Written instruction
Give the number of lines in this listing that contain "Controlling", with no other words.

== Entries supplied ==

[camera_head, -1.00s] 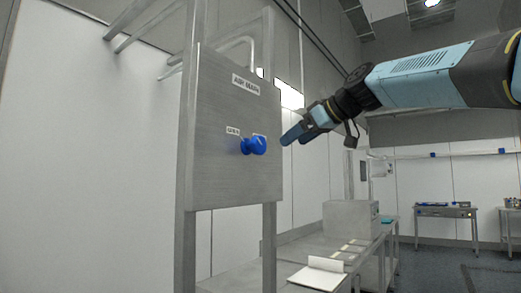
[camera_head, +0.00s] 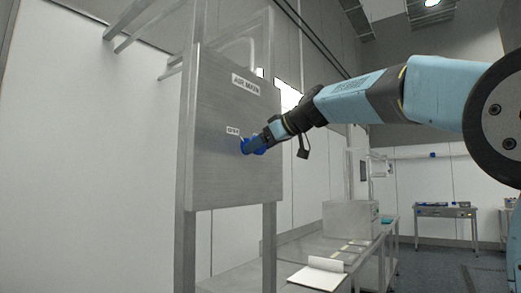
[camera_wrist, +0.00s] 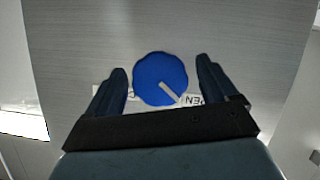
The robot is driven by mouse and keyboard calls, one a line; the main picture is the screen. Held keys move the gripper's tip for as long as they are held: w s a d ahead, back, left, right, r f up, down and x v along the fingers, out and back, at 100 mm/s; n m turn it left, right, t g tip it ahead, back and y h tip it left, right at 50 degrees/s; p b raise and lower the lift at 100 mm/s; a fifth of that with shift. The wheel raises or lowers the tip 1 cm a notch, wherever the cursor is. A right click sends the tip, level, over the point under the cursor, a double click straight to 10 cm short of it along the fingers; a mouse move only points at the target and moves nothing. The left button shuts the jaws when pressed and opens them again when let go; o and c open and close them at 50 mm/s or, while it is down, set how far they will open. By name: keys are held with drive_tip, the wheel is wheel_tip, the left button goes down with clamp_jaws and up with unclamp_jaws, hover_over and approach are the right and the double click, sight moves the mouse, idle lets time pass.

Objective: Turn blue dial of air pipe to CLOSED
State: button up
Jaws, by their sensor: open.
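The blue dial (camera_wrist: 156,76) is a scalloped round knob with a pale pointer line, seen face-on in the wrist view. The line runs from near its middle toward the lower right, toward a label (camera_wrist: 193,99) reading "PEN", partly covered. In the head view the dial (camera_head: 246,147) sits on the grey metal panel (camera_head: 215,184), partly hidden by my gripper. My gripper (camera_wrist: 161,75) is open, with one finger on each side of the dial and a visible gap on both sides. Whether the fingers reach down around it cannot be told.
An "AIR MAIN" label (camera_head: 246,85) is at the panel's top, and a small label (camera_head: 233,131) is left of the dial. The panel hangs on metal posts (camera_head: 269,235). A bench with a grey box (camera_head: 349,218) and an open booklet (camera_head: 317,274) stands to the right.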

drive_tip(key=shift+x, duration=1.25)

===
== Entries supplied ==

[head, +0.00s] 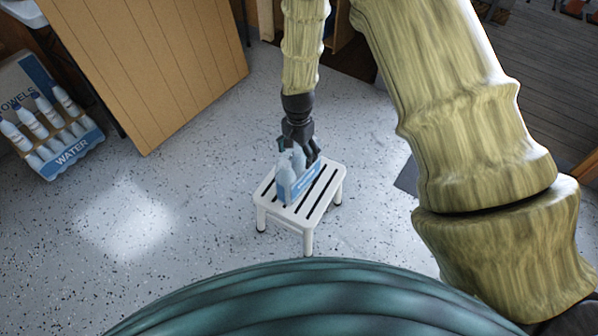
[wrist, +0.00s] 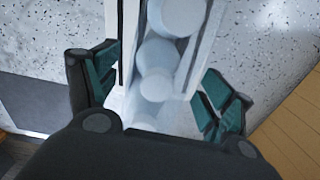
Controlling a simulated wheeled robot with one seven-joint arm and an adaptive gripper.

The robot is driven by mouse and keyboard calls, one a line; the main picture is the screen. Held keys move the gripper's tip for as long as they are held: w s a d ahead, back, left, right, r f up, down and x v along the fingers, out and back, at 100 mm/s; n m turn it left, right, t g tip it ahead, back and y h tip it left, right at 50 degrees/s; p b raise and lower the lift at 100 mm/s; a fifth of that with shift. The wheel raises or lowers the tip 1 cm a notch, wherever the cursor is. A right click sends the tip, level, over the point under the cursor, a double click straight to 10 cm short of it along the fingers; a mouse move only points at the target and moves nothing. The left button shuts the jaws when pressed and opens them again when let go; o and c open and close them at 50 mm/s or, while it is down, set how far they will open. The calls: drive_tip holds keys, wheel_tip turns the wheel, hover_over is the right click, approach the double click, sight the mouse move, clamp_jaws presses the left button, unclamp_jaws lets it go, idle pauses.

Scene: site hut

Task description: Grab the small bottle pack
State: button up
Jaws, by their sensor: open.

===
== Entries supplied ==

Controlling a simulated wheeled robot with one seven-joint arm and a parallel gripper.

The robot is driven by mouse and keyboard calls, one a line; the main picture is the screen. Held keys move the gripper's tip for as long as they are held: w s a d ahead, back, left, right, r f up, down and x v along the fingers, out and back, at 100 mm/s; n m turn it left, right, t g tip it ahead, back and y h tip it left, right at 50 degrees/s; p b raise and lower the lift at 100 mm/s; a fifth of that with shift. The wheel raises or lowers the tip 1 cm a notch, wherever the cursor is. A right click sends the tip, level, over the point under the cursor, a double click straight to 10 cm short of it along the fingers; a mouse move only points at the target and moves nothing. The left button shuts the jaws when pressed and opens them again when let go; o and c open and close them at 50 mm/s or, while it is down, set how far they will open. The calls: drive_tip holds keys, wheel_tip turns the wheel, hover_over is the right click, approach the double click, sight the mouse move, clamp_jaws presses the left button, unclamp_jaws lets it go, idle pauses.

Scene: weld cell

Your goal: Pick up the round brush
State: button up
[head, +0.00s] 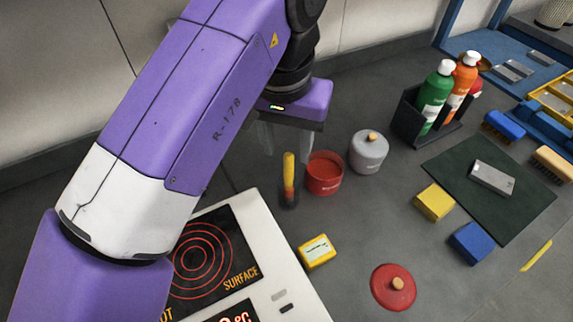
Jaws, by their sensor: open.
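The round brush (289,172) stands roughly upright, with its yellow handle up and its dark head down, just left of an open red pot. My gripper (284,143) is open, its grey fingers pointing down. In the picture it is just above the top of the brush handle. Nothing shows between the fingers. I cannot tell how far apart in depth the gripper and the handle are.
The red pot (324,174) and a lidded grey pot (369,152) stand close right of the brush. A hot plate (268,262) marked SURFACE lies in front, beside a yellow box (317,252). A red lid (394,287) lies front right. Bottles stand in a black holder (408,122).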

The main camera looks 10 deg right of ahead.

===

Correct answer
2